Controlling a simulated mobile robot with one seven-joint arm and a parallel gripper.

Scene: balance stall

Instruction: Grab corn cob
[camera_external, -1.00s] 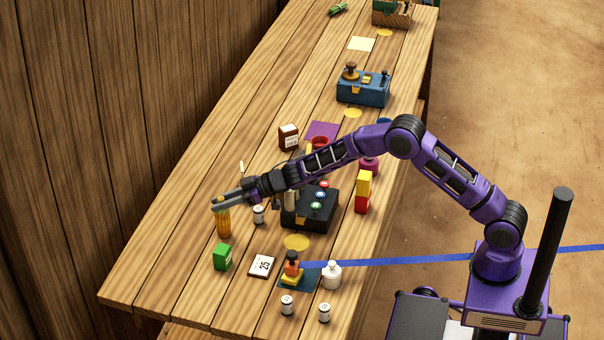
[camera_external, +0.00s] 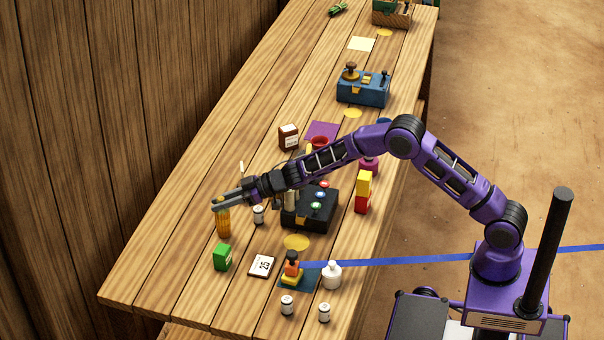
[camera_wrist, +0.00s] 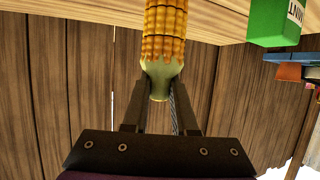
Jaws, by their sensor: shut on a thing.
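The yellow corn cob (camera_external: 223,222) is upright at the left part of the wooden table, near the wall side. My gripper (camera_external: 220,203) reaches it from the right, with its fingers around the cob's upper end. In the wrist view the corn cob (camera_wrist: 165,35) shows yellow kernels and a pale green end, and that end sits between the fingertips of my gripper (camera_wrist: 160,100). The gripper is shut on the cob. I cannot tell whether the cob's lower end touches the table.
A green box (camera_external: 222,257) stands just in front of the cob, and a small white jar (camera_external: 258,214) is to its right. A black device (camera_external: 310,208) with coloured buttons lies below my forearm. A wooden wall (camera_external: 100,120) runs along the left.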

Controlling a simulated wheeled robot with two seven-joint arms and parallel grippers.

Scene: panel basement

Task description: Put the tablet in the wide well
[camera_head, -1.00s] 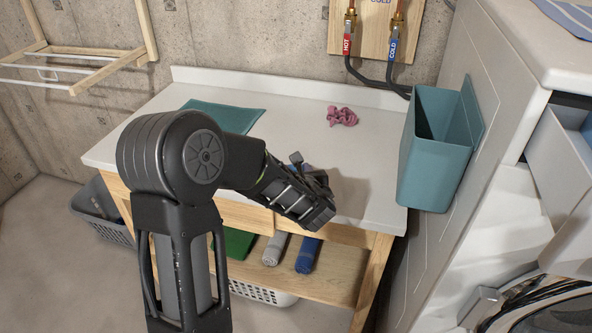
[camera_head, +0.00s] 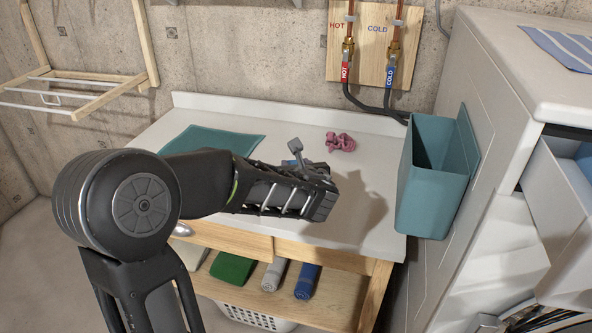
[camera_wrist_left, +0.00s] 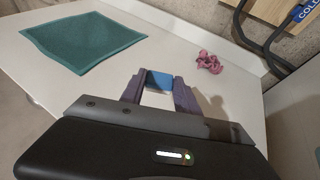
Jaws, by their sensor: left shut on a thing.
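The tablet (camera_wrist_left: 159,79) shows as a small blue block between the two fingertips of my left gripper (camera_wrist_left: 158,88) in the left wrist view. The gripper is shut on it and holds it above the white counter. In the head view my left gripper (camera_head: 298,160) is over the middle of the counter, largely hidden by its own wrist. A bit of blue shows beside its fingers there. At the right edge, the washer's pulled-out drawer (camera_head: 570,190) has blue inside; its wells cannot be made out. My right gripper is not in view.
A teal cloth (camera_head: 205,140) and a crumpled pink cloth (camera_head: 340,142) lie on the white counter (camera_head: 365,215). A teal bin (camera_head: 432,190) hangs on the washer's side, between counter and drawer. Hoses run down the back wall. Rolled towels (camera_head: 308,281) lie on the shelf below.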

= = = = =

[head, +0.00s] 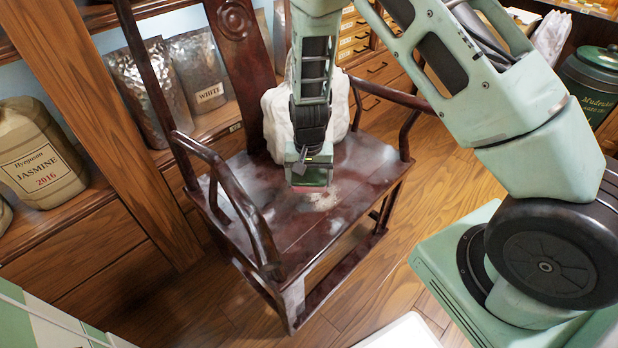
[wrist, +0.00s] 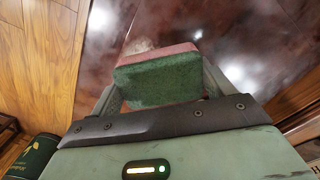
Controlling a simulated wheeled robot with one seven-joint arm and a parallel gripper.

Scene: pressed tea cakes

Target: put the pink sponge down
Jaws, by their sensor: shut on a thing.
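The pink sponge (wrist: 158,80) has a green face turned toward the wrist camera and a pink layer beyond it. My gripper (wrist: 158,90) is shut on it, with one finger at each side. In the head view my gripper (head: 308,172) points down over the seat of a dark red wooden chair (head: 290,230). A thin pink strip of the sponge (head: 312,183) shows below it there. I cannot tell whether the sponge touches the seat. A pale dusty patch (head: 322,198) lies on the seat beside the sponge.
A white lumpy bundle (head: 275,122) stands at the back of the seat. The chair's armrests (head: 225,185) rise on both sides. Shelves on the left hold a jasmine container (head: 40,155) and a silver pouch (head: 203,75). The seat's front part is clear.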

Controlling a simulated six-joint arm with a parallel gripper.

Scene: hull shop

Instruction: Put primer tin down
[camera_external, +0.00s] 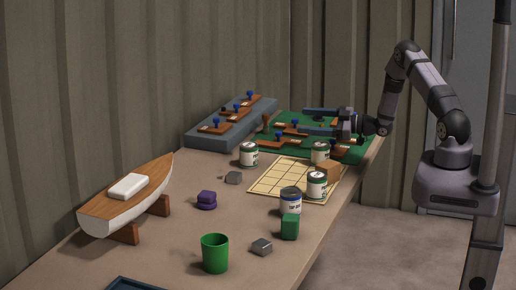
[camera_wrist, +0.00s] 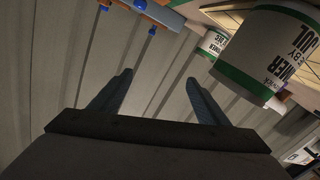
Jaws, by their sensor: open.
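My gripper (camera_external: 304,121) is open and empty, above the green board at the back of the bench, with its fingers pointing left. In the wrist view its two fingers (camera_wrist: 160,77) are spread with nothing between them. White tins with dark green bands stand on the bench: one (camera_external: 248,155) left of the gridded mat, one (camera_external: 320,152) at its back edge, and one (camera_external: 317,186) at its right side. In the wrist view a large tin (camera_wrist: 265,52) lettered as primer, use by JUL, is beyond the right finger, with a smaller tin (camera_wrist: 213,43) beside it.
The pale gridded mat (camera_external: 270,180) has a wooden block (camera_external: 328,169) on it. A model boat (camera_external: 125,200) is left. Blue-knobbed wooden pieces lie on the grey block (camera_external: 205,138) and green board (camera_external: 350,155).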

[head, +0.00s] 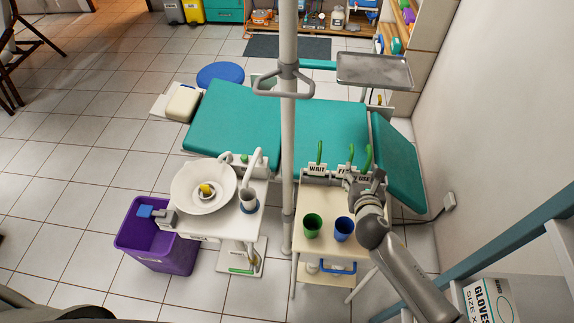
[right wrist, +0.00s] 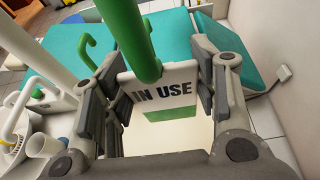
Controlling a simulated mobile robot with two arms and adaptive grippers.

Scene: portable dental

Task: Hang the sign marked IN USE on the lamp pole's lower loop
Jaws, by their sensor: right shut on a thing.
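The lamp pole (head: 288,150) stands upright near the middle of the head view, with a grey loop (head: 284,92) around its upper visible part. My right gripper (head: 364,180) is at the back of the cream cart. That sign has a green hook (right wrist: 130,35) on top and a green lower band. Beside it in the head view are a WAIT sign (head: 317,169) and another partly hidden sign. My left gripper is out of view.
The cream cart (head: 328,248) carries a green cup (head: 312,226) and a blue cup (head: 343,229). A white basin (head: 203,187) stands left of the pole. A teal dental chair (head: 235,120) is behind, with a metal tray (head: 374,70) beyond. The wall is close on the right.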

= = = = =

> [Exercise goal]:
Find how many lines in the records contain the string "seven", then give the number alone.

> [Final result]:
3